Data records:
□ □ □ □
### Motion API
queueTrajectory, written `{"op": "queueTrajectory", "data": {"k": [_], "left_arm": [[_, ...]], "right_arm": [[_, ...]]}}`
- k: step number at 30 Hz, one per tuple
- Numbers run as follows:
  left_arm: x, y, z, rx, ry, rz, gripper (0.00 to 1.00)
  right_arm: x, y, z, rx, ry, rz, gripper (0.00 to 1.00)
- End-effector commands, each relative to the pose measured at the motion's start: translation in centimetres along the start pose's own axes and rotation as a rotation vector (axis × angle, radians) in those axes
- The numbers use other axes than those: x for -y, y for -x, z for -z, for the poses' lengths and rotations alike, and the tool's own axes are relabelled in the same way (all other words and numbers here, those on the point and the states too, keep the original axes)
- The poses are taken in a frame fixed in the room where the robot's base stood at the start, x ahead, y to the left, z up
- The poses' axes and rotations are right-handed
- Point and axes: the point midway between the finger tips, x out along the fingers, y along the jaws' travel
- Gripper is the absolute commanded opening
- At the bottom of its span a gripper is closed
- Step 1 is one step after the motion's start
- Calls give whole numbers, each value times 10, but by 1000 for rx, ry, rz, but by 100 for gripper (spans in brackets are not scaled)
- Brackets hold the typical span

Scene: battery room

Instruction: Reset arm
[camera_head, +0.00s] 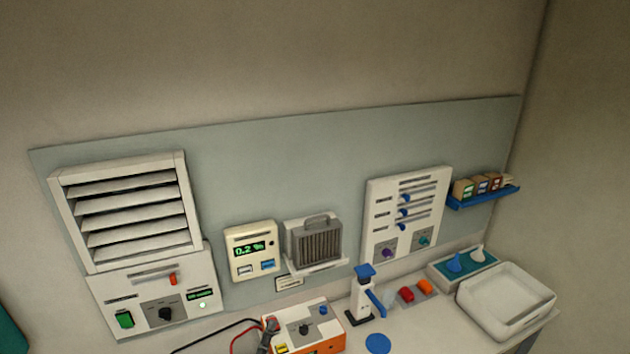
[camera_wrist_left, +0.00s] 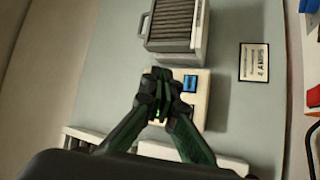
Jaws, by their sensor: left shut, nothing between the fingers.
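My left gripper (camera_wrist_left: 161,98) shows in the left wrist view with its dark fingers together and nothing between them. It appears in front of the cream display unit (camera_wrist_left: 202,105), covering much of it; I cannot tell the gap between them. In the head view that display unit (camera_head: 250,251) reads about 0.2 % in green and has a white and a blue button below. I cannot make out my left gripper clearly in the head view. My right gripper is not in view.
A louvred vent (camera_head: 130,212) is above a control panel (camera_head: 155,300). A grey filter unit (camera_head: 317,244) is beside the display. Below are an orange-and-white device (camera_head: 303,330) with cables, a blue-topped stand (camera_head: 362,293) and a white tray (camera_head: 507,302). A blue shelf (camera_head: 484,198) holds small boxes.

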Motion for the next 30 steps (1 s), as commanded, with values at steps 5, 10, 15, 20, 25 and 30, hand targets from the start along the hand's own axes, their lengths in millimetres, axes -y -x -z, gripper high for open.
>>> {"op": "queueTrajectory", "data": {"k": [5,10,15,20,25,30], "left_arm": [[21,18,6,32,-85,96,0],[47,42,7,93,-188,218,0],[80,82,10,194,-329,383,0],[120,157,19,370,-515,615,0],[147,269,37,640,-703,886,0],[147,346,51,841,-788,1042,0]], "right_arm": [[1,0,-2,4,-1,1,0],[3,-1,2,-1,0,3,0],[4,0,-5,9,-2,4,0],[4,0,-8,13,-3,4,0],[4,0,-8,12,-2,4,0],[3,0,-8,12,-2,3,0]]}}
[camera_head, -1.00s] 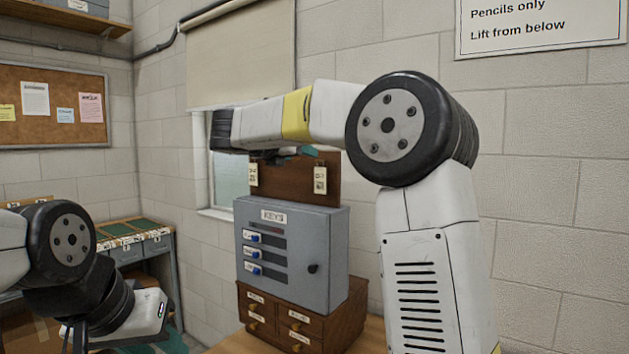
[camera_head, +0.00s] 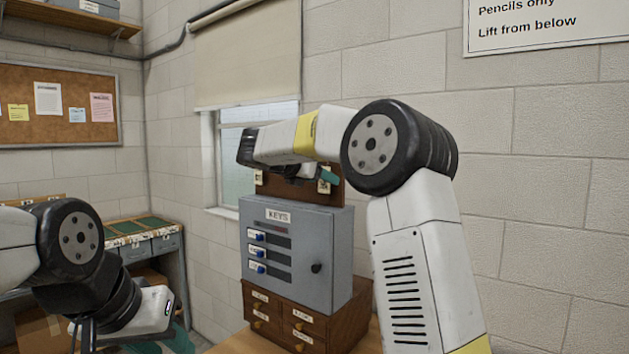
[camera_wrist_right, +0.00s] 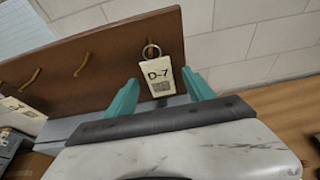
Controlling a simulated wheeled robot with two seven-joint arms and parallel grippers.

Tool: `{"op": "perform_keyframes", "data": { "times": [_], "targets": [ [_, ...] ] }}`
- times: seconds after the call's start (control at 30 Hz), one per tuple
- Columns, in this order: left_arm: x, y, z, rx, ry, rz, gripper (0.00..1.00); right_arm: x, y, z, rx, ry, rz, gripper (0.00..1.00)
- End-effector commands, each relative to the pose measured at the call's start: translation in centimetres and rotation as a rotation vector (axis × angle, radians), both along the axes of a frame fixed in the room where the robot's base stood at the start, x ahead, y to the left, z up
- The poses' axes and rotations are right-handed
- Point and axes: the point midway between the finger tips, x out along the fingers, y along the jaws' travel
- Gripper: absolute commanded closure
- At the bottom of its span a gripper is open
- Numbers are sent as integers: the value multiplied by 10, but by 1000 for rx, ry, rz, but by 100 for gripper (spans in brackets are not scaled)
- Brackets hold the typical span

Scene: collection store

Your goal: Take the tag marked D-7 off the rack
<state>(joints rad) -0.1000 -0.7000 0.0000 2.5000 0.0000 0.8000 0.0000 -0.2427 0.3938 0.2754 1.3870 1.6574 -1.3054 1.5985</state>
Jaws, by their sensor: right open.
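The tag marked D-7 (camera_wrist_right: 160,72) is a cream tag with a barcode, hanging by a metal ring on the brown rack (camera_wrist_right: 95,58). My right gripper (camera_wrist_right: 163,84) is open, with one teal finger on each side of the tag in the wrist view. I cannot tell whether they touch it. In the head view my right gripper (camera_head: 318,176) is at the rack's upper edge, partly covering the tag (camera_head: 324,187). Another tag (camera_wrist_right: 22,107) hangs further left on the rack. My left gripper (camera_head: 170,344) is low at the left, mostly hidden and cut off.
The rack stands on a grey key cabinet (camera_head: 335,230), above a wooden drawer unit (camera_head: 340,325) on a table. A block wall (camera_head: 540,180) is close behind and right. Empty hooks (camera_wrist_right: 82,65) are on the rack left of the tag.

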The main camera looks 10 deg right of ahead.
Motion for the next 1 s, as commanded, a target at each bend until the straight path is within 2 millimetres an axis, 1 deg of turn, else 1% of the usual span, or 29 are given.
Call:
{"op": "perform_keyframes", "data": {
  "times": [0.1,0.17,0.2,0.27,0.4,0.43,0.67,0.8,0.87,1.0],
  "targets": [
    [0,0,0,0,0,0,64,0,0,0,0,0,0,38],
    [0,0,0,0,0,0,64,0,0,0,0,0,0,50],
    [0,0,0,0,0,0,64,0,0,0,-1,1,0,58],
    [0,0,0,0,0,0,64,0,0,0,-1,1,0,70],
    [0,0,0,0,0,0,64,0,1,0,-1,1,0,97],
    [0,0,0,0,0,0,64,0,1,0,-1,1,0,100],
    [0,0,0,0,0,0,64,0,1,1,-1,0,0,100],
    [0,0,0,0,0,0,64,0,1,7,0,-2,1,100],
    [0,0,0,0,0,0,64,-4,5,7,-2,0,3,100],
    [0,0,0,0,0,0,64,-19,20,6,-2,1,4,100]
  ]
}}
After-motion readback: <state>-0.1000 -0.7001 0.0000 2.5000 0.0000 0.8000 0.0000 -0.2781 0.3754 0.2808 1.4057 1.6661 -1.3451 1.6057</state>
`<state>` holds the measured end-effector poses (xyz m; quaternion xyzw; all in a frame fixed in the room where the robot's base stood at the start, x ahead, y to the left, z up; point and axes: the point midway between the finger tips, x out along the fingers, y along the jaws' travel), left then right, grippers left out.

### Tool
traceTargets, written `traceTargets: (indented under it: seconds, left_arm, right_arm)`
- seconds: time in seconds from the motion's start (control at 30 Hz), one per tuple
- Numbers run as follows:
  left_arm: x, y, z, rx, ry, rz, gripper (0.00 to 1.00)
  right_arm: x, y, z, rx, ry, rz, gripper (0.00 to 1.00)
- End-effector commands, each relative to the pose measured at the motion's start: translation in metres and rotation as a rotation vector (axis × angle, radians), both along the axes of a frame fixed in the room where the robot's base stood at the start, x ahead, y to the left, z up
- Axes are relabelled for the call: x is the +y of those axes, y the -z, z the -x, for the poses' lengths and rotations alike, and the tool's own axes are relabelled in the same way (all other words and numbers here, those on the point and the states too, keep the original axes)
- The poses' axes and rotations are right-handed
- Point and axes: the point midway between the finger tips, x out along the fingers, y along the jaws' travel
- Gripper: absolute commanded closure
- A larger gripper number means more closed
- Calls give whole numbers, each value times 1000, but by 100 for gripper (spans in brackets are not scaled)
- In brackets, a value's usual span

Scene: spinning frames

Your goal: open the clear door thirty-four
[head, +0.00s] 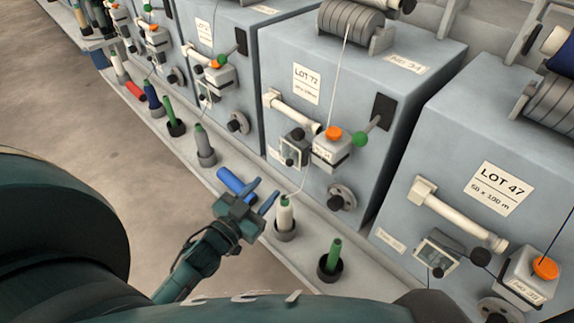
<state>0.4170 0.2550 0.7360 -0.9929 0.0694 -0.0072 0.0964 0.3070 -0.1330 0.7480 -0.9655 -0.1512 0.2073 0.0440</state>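The grey machine (345,95) in the middle carries a plate (406,63) that seems to read 34, and a LOT 72 label (307,83). On its front is a small framed clear window (293,149), apparently closed; I cannot tell for sure that it is door thirty-four. Right of it is a white box with an orange knob (333,133), and a lever with a green ball (360,139). My left gripper (265,195) is below and left of the window, apart from it, fingers spread and empty, near a white bobbin (286,210). My right gripper does not show.
A ledge along the machines holds upright bobbins, including a green one (332,258) and a grey one (204,145), and a lying blue one (236,184). A LOT 47 machine (500,150) stands at right. Thread runs down in front of the middle machine. Floor (90,120) at left is clear.

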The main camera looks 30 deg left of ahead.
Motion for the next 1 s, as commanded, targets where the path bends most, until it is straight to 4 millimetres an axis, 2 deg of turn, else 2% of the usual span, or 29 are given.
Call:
□ □ □ □
-- YOUR TASK --
Begin with the line containing "- times: seconds", end with the line containing "- Columns, in", and repeat every line in that stretch exactly.

-- FULL OUTPUT --
- times: seconds after the call's start (control at 30 Hz), one per tuple
- Columns, in this order: left_arm: x, y, z, rx, ry, rz, gripper (0.00..1.00); right_arm: x, y, z, rx, ry, rz, gripper (0.00..1.00)

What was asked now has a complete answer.